Arkansas state law allowed the waiving of capital appeals so long as a separate hearing determined the competence of the condemned man. Simmons' competence verified and his execution was to proceed when a fellow death row inmate, Jonas Whitmore, filed suit against the state of Arkansas both for himself and on the behalf of Simmons.

Whitmore had been sent to Arkansas' death row in 1989 for stabbing to death a 62-year-old woman and robbing her of $250 after she had let him into her home and fed him milk and cookies. Whitmore had exhausted his direct line of appeals within the state was about to pursue a habeas claim in federal court. Whitmore wanted to see Simmons' case appealed within Arkansas because he believed that if his habeas plea in the federal courts was successful and he was granted a new trial in which he was convicted anew, during sentencing review, his single murder would look far less worse than Simmons' massacre of sixteen.
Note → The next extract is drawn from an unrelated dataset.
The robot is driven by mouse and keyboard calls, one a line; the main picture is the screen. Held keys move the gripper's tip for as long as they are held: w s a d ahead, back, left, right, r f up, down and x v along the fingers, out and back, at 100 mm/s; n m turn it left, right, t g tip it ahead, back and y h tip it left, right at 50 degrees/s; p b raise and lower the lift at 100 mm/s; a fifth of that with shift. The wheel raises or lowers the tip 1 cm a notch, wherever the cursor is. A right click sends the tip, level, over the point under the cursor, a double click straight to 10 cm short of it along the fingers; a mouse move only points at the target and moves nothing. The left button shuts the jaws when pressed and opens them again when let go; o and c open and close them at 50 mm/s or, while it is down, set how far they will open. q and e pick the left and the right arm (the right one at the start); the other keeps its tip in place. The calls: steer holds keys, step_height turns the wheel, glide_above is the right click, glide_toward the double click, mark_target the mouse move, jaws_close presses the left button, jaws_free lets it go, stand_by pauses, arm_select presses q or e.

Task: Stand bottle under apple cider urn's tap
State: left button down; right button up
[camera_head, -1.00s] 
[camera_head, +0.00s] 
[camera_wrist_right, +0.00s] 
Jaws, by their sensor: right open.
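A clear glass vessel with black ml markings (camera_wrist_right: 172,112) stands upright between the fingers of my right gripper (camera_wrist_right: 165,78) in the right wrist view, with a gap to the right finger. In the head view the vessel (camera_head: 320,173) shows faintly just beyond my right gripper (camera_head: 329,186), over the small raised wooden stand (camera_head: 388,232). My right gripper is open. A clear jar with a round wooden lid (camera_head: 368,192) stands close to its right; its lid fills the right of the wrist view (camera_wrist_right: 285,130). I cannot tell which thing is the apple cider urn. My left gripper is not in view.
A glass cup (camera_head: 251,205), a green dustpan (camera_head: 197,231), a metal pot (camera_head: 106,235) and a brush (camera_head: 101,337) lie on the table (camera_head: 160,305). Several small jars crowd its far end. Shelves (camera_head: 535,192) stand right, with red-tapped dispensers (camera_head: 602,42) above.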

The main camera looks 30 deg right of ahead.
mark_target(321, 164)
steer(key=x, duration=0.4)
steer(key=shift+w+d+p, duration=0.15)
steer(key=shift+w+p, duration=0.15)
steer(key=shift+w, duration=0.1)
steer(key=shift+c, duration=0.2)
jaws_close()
Whitmore's attempt to force Simmons's case into appeal was three-pronged, arguing that:

  • He suffered injury by Simmons' lack of appeal and therefore the absence of Simmons' murder being considered during comparative review.
  • Lack of appellate review violated the constitution's protections against cruel and unusual punishment and due process
  • Whitmore also filed as next friend to Simmons, trying to force, in Simmons' name, the appeal that Simmons himself refused.

Petition by Louis Franz[edit]

Prior to Whitmore seeking appeal of Simmons' sentence, Louis J. Franz filed an appeal for Simmons as his next friend. Franz was a Catholic priest who ministered to prisoners in Arkansas and was also a member of Arkansas Churches for Life, an anti-death penalty organization. The Arkansas Supreme Court granted a stay of Simmons' execution while they considered Franz's petition.[1][2] The Arkansas courts ultimately rejected Franz's petition due to the fact that Franz had not established that he had previously met Simmons, let alone had a close relationship to him. Franz also claimed standing as an aggrieved taxpayer and a concerned citizen. Both of those claims were also rejected.[3]

Petition by Whitmore[edit]

In 1989, the Arkansas Supreme Court, citing Franz's petition, rejected Whitmore's motion to intervene in Simmons' case.

On March 15, 1989, the U.S. Supreme Court issued a stay of execution for Whitmore to give time for it to consider his case.[4][5]

On March 30, 1989, the U.S. Court of Appeals for the Eighth Circuit issued a stay of execution.[6]

Opinion of the Court[edit]

The Court ruled against Whitmore on April 24, 1990, with Chief Justice Rehnquist writing for the majority of seven.[7][8]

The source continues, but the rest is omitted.